Right now every single one of your employees is saying they would prefer to work from home! You’re doing everything you can to add work-at-home options to as many roles as possible, because this is the single hottest trend in workplaces, and it’s the only way you can attract talent to your organization.
By the way, it’s a big lie!
Actually, you have a very small percentage of employees who are saying they want to work from home, but they’re very loud and vocal, so it sounds like everyone. You also have a very small number of roles within your company that can be effective as a work-at-home role, based on a number of issues specific to your organization and your roles.
When you do the math of a small number of people who actually want to work at home and the small number of roles you have that could do this, you don’t have a real problem. You have a made up problem.
How do I know this?
Because most work-at-home people are actually choosing to ‘rent’ shared outside-the-home workspace. Organizations like WeWork and Factory are exploding in the co-working space. These are shared workspaces for the startup generation types, who are mostly working as individual contributors but want to be around other people who are also working.
In every mid-sized to large-sized city, you can find coworking organizations who are offering space. Why? Because this is what people want. They actually get motivated to be around other people who are working.
Working at home in your underwear sounds great until you get beyond the vacation phase. At first, working from home seems like this great idea. All the freedom to work when you want, with little distraction, and ultimate flexibility. What most people find is this ultimate ‘freedom’ is something they are not very good at.

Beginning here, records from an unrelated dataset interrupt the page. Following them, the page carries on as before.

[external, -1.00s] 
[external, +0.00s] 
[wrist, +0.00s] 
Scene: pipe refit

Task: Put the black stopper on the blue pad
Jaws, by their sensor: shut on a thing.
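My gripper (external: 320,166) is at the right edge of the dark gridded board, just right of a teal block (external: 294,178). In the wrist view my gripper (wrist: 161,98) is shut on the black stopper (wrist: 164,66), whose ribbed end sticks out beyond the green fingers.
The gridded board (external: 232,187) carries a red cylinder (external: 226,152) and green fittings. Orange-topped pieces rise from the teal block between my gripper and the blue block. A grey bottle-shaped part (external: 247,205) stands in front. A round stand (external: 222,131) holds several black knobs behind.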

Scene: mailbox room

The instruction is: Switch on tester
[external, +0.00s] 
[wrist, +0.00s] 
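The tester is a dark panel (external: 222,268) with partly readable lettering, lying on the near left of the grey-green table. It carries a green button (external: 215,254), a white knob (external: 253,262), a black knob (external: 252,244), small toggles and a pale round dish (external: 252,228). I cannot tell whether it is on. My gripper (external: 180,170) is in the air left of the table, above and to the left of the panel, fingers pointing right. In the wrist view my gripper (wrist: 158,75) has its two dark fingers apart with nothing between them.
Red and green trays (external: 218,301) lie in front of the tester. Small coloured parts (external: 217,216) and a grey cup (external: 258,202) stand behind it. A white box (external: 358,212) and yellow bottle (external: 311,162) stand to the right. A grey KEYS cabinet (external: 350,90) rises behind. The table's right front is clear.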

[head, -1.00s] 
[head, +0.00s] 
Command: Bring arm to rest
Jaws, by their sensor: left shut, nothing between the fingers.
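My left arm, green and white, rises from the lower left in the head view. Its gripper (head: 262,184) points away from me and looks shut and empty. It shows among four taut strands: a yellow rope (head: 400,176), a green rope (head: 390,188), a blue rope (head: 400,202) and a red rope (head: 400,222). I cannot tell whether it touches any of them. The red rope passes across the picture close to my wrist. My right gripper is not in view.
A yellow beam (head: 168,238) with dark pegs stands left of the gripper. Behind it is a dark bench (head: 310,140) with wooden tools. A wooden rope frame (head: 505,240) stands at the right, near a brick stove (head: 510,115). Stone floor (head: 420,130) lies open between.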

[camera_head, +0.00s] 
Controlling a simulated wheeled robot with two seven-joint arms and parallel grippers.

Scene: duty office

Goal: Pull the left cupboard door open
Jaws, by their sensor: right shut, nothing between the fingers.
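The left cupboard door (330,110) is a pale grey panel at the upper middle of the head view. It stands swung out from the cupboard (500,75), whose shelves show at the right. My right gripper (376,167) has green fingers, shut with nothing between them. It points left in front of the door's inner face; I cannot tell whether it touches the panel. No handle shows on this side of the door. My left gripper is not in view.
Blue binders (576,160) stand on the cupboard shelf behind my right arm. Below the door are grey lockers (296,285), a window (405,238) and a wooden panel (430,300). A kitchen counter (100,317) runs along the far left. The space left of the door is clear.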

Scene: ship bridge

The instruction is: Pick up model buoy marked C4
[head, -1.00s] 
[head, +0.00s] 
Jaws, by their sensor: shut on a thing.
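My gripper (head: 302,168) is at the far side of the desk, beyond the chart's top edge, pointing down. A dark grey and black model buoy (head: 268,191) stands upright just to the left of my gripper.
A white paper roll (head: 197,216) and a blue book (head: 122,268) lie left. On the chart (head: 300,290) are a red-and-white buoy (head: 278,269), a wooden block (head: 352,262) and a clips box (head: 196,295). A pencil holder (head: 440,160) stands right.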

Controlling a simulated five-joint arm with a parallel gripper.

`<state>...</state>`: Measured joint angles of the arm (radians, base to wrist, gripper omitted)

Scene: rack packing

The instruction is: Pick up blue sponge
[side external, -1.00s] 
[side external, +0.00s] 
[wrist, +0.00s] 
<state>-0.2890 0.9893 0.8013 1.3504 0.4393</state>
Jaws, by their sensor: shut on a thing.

Working at home is one GIANT distraction. Oh, I should throw that load of laundry in. Hey, who’s driving down my street? Why does my neighbor wear Crocs outside to get the paper? I should make a good lunch today, then go for a run. Is that laundry done? Okay, Rocky, I’ll let you outside again, but I can’t play right now, I need to work!
Everyone believes they can work from home. 100% of people. About 2% of people are actually effective at working from home. What you find is 98% of people have almost zero self-insight into themselves. Being in a structured work environment actually, helps them be more productive, get things done, and meet the needs of the role you’re paying them to do.
Work-at-home and being flexible are two very different things. Being flexible means allowing an employee to add in some personal stuff that needs to get done during the day, knowing they’ll meet their work obligations without issue. Don’t confuse these two things. Being ‘flexible’ with your employees doesn’t mean you need to go full work-at-home mode.
What you’ll find is the employees will love it, you’re managers will hate it, and less work actually gets done.
Now, wait for the comments, because the work-at-home set lose their minds on posts like this! Why? Because they’re working from home and have time to read blogs about how they shouldn’t be working at home!